Due to Leuci’s cooperation with the Southern District, he was not charged in the massive corruption scandal that had enveloped the Narcotics Division in the 1970’s. He retired in 1981 after spending several years riding the pines in the Internal Affairs Division, going on to pursue a career in academia and literature.
Leuci wrote several police related fiction books before turning to this autobiography that was published in 2004. All the Centurions details Leuci’s career from his first day on the job through his time on patrol to his assignment in narcotics to his retirement from Internal Affairs.
At first his story will sound familiar to any cop. The academy, the excitement of The Job at the outset. His first collar and the disturbing events that led to it. Boring nights in the 100th Precinct on the far end of Queens. Wild events like the 1962 plane crash in Rockaway to massive brawls with Teamsters. The realization of how disgusting humanity can be.

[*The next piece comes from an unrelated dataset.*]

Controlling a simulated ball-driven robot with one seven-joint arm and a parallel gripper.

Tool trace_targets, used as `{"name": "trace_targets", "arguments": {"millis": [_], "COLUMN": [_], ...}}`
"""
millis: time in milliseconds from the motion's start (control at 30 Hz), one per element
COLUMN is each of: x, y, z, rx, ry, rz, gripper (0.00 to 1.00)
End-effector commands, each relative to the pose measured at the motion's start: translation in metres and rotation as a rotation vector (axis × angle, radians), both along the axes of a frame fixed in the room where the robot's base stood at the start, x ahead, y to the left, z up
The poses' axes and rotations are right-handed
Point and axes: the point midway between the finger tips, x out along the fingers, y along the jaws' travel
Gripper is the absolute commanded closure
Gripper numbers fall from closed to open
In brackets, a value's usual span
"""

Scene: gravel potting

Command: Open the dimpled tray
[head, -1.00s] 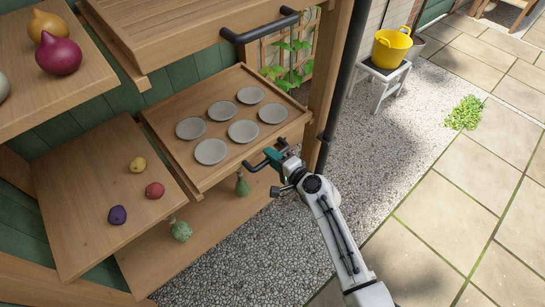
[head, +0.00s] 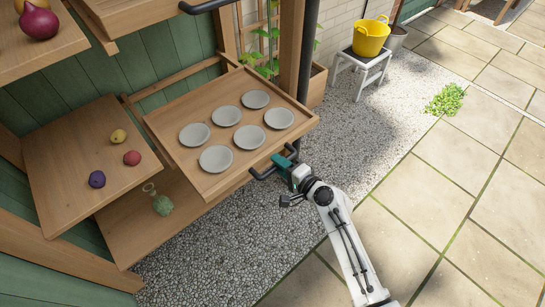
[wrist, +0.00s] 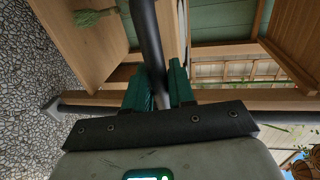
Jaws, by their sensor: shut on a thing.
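The dimpled tray (head: 185,164) is a wooden pull-out tray with several round grey dimples, and it stands well out from the shelf unit. A dark bar handle (head: 262,174) is fixed along its front edge. My gripper (head: 284,162) is at the right part of this handle. In the wrist view the green fingers (wrist: 158,88) are on both sides of the dark handle bar (wrist: 147,40), shut on it. The fingertips are partly hidden in the head view.
A left shelf (head: 65,165) holds a few small vegetables. A dark post (head: 306,60) rises beside the tray. A yellow bucket (head: 371,38) sits on a white stool (head: 362,70). Gravel and paving are clear at right.

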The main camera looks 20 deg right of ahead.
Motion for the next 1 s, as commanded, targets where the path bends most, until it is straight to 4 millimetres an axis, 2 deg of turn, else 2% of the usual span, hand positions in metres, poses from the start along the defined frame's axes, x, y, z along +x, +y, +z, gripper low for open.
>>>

Leuci goes on to recognition for good police work and eventually earns an assignment to the elite and notorious Tactical Patrol Force, a steppingstone for promotion to Detective. Becoming a Detective was something that he always yearned for from the day he took the oath, and he achieved it, but success was illusory. It was as a detective that his career got dicey. Corruption was rampant in Narcotics. He went along with the misconduct, but as he tells it, the stress and immorality of his malfeasance began to get the best of him.
Leuci describes gnawing guilt, difficulty sleeping, and stress related ailments. He relays the scene in New York in the late 1960’s as waves of heroin hit the streets, turning young men and women into unrecognizable animals.
His eventual cooperation is carefully detailed. His fear of jail, other cops, dealers, are all related. When his story came out in courtrooms and newspapers, he was done as a cop. He spent his final days teaching rookies about the danger of corruption.
This book relates many of the incidents documented in Prince of the City, but it is also much more. Leuci gets into granular detail of his cooperation and the deep emotions that plagued him. One gets the feeling that, much like in the movie, there might be darker secrets to tell, but we can only take Leuci at his word.
Overall, this is a heart wrenching story of an NYPD cop. Leuci does a good job of relating the rollercoaster of emotions that cops go through on a daily basis and the personal changes that cops experience during their time on The Job. Excitement and disappointment, success and failure, hope and futility grinds Leuci down as he traverses the NYPD.
All the Centurions is 380 pages but it’s a quick read. A real page turner as Leuci knows how to tell a story and keep the reader engaged. All the Centurions can be picked up from Amazon for $3 on the Kindle or $13 for the paperback.